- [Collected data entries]

--------------------------------

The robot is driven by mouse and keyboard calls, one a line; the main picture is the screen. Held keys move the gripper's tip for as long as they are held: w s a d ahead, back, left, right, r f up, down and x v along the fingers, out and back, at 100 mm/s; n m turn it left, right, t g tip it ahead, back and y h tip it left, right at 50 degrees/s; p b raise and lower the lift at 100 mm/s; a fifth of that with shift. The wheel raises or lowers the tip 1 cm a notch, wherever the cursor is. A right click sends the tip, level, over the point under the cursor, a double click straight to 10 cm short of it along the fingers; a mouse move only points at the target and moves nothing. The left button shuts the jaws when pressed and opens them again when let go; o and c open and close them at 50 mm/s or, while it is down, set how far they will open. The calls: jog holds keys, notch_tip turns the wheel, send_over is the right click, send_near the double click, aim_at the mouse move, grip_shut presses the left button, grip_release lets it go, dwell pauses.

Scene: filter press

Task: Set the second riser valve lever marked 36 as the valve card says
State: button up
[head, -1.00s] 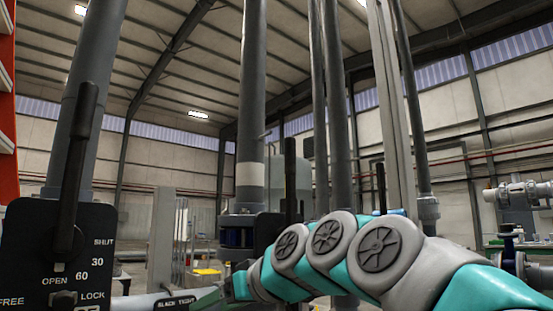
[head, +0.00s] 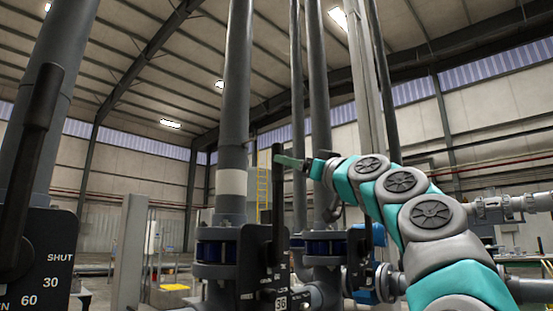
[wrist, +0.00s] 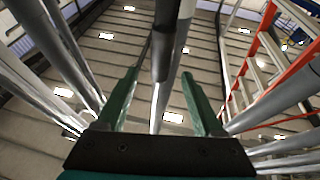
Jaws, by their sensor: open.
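The second riser valve's black lever (head: 277,195) stands upright in the head view, in front of its dark plate (head: 252,262). A small tag (head: 281,303) below it reads 36, partly cut by the frame edge. My gripper (head: 285,160) is at the upper end of this lever. In the wrist view my gripper (wrist: 160,76) has its two green fingers apart, with a dark bar, apparently the lever (wrist: 163,45), between their lines. I cannot tell whether they touch it. The plate's markings are too small to read, and no valve card shows.
A nearer black lever (head: 30,150) and its plate (head: 45,268) marked SHUT, 30 and 60 fill the left edge. Grey riser pipes (head: 236,90) stand behind the lever. More valves and pipework (head: 365,262) stand to the right, close to my arm.

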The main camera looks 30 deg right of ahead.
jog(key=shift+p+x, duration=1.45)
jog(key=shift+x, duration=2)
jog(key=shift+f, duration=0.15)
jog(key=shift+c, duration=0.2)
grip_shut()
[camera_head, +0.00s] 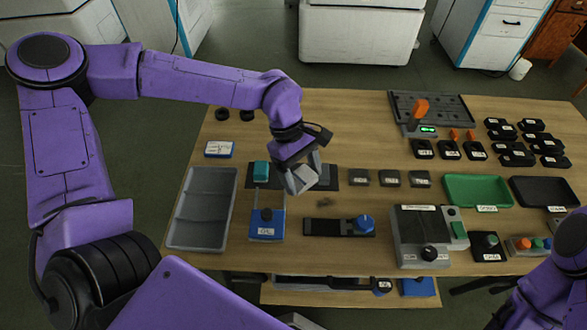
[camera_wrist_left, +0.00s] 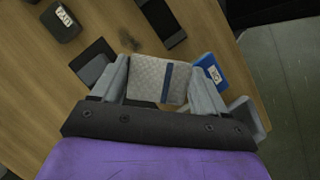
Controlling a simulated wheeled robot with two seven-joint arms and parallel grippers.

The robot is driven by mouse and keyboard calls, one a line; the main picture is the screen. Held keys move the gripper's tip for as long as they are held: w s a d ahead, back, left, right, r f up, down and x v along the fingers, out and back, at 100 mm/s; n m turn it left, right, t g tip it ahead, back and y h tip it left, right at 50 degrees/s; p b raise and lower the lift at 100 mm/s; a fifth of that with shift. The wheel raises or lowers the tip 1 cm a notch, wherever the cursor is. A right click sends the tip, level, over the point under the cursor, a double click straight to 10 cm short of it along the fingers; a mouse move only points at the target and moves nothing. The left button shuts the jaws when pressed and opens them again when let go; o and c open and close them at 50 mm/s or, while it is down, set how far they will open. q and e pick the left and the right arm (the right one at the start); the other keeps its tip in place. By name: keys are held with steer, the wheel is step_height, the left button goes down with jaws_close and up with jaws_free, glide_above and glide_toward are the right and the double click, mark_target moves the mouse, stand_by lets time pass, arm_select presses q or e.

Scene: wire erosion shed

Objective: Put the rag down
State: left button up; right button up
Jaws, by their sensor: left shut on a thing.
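My left gripper (camera_head: 303,172) is shut on the rag (camera_head: 301,180), a pale grey folded cloth, and holds it over the left-middle part of the table. In the left wrist view the rag (camera_wrist_left: 157,78) shows a woven pattern and a dark blue stripe, between the two fingers of the gripper (camera_wrist_left: 155,88). Behind and beside the rag is a dark flat mat or plate (camera_head: 327,180), partly hidden by the gripper. My right arm shows at the lower right edge, but its gripper is out of view.
A grey tray (camera_head: 233,190) lies left on the wooden table (camera_head: 350,110). A blue box (camera_head: 267,224) and a dark block with a blue knob (camera_head: 340,227) stand in front. Small dark blocks (camera_head: 390,178) are to the right, then a green tray (camera_head: 449,188) and a black tray (camera_head: 543,182).

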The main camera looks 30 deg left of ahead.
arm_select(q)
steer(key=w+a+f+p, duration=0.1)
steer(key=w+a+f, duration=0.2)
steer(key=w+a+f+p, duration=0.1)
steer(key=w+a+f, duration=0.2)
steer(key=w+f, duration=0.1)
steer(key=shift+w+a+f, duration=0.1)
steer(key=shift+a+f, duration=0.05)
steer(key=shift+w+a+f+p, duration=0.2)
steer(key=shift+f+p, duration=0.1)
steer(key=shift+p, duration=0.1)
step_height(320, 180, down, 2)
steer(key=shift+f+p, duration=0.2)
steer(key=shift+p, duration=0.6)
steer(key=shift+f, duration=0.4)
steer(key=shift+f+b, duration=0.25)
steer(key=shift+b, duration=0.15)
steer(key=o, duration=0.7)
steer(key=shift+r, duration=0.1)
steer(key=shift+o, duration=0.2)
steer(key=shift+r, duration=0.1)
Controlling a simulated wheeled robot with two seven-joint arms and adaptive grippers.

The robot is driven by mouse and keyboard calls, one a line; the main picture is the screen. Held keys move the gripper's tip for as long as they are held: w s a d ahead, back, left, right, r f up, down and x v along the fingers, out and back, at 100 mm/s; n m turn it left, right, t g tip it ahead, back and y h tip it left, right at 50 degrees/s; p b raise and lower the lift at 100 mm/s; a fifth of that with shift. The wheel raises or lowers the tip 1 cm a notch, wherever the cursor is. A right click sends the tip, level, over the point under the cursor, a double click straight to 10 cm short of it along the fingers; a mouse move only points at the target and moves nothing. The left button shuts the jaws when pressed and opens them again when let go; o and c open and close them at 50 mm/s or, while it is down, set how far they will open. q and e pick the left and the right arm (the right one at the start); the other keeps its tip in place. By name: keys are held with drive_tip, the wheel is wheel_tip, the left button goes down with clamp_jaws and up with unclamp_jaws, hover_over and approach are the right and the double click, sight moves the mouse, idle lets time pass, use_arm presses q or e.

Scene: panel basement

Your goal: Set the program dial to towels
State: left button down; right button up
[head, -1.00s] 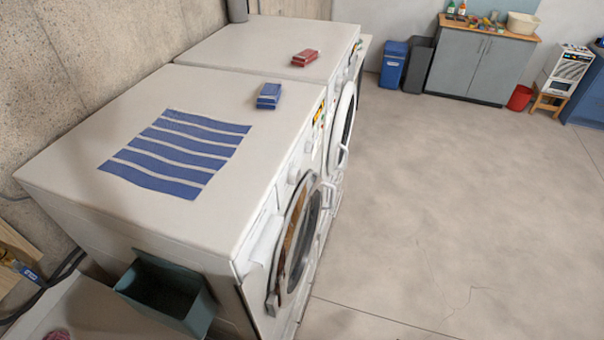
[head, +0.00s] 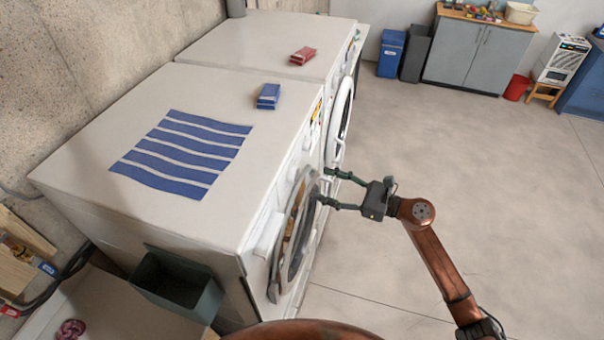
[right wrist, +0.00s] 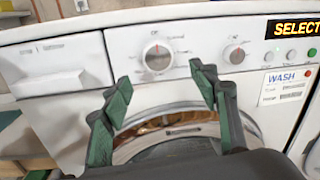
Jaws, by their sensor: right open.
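The near white washing machine (head: 215,225) has its control panel along the top of its front. In the right wrist view a larger round dial (right wrist: 157,57) with a grey centre and a red mark sits left of a smaller similar knob (right wrist: 235,54). The lettering around both is too small to read. My right gripper (head: 324,184) is open and empty in front of the machine. In the right wrist view its green fingers (right wrist: 160,78) are spread to either side of the larger dial, slightly below it, with no visible contact. My left gripper is not in view.
A yellow-lettered SELECT display (right wrist: 293,27) and a WASH label (right wrist: 284,84) are right of the knobs. The round door (head: 298,235) is below. A striped cloth (head: 185,150) and blue box (head: 268,96) lie on top. Open floor (head: 450,160) spreads to the right.

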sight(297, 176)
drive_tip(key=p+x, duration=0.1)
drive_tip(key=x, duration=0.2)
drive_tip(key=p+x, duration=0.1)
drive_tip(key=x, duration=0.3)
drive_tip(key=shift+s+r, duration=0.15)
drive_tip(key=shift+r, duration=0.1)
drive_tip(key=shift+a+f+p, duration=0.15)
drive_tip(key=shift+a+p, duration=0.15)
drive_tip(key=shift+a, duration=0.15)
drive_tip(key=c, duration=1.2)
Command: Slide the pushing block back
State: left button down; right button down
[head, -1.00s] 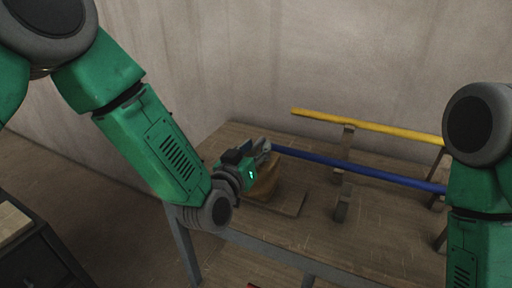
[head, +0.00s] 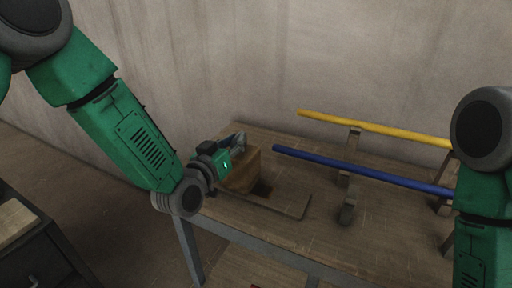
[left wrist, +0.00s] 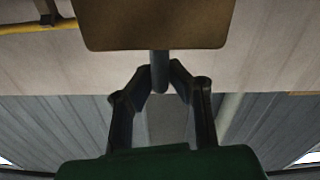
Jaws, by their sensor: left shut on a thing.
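The wooden pushing block (head: 246,172) stands on a wooden base board (head: 290,206) on the table, left of the blue pole's free end and apart from it. My left gripper (head: 239,143) is at the block's upper left side. In the left wrist view the block (left wrist: 155,22) fills the top. My left gripper's fingers (left wrist: 160,75) are closed around a grey post (left wrist: 159,68) that sticks out from the block. My right gripper is out of view; only part of my right arm shows at the right edge.
A blue pole (head: 360,168) and a yellow pole (head: 375,128) lie on wooden supports on the table (head: 322,232). A wall stands behind. A dark cabinet (head: 30,245) is at the lower left. The board right of the block is bare, with a dark patch.

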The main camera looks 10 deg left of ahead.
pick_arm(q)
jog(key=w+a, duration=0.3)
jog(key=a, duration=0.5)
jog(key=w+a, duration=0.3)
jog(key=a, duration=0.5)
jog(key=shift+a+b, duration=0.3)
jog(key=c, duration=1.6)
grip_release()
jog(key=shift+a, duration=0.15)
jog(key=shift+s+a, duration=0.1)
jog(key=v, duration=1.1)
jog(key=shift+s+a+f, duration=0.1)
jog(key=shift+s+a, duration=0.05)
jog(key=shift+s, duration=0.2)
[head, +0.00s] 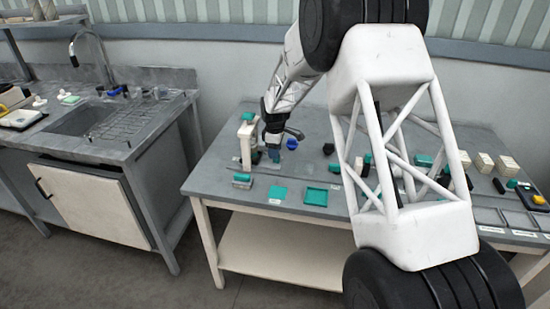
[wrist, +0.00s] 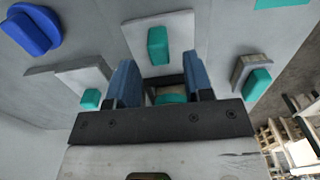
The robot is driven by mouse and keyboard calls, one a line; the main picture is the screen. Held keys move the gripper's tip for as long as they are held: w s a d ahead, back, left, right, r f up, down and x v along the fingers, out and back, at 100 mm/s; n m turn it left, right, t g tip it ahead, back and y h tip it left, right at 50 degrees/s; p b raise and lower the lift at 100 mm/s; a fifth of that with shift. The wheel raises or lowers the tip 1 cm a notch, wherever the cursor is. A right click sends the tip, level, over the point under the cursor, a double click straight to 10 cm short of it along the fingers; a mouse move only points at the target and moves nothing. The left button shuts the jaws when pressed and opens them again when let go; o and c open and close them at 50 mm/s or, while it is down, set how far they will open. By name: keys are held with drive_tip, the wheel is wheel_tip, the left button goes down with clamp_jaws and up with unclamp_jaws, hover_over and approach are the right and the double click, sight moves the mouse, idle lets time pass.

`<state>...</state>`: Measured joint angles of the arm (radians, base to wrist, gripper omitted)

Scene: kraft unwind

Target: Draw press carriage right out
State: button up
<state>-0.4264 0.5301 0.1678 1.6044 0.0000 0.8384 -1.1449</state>
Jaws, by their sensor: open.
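The press (head: 247,140) appears as a pale upright frame with a teal top at the table's left end. I cannot tell for certain which part is its carriage. My gripper (head: 273,150) is low beside the frame, on its right. In the wrist view, my gripper (wrist: 160,80) has its two blue fingers apart. A teal piece (wrist: 171,98) shows in the gap between them, partly hidden by the gripper body; contact cannot be told. A pale plate with a teal grip (wrist: 158,45) lies just beyond the fingertips.
A blue knob (head: 292,144) stands right of my gripper; it also shows in the wrist view (wrist: 33,30). A teal-topped block (head: 242,181), a teal pad (head: 277,193) and a teal tray (head: 315,196) lie along the front edge. My arm hides the table's middle.

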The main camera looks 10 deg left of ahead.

--------------------------------

- [Stated goal] Extract, from the material above, each line holding the word "joint".

- [Task answer]
Controlling a simulated wheeled robot with two seven-joint arms and parallel grippers.
Controlling a simulated wheeled robot with two seven-joint arms and adaptive grippers.
`<state>...</state>`: Measured joint angles of the arm (radians, base to wrist, gripper omitted)

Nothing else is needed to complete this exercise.